• **Supplied data**
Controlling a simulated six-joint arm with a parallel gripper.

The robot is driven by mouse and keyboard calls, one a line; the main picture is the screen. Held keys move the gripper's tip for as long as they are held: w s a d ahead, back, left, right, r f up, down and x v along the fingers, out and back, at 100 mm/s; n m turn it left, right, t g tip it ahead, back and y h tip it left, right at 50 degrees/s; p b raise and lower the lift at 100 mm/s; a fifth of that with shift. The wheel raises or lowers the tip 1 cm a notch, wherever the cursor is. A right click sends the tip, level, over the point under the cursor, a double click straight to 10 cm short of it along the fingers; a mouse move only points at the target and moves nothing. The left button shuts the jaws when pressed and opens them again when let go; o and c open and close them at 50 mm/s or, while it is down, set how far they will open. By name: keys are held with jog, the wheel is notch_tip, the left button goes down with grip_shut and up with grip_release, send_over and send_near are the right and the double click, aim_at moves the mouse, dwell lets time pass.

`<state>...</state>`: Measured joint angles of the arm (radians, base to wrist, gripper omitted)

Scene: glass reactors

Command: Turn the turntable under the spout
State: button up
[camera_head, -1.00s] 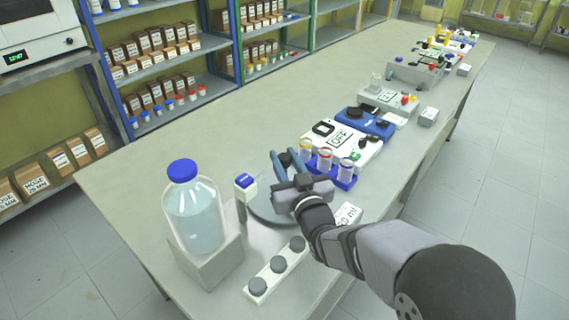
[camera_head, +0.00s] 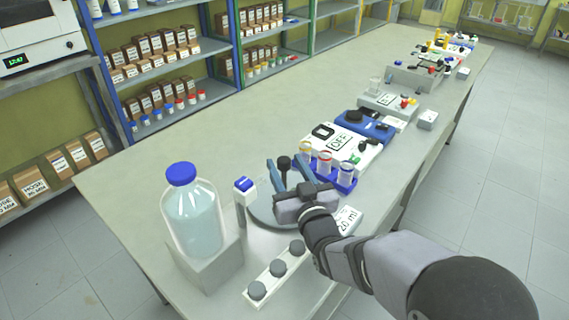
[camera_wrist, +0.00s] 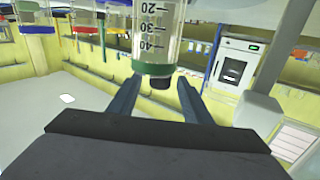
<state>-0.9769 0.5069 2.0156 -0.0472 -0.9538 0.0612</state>
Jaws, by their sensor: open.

• **What to do**
Are you able to set down all the lines above exactly, without any pictures?

• **Solution to this problem**
Controlling a simulated six-joint arm with a parallel gripper.

The robot is driven by mouse and keyboard calls, one a line; the main picture is the screen. Held keys move the gripper's tip for as long as they are held: w s a d ahead, back, left, right, r f up, down and x v along the fingers, out and back, at 100 mm/s; n m turn it left, right, t g tip it ahead, back and y h tip it left, right at 50 degrees/s; p b raise and lower the lift at 100 mm/s; a fifth of that with shift. The wheel raises or lowers the tip 1 cm a notch, wherever the cursor is. A right click sends the tip, level, over the point under the cursor, a double click straight to 10 cm short of it along the fingers; a mouse move only points at the target and moves nothing. The left button shuts the jaws when pressed and opens them again when let go; o and c open and close them at 50 mm/s or, while it is down, set how far they will open. By name: keys are held with jog, the wheel is notch_tip, the left button goes down with grip_shut and up with grip_release, send_over and send_near are the right and the double click, aim_at moves the mouse, dwell lets time pass.

`<state>...</state>`: Measured joint angles of the arm (radians, base to wrist, gripper omitted)

Scene: glass reactors

Command: Turn the turntable under the spout
State: button up
[camera_head, -1.00s] 
[camera_head, +0.00s] 
[camera_wrist, +0.00s] 
<state>-0.9769 0.5069 2.0156 -0.0472 -0.9538 0.0612</state>
Jaws, by their sensor: open.

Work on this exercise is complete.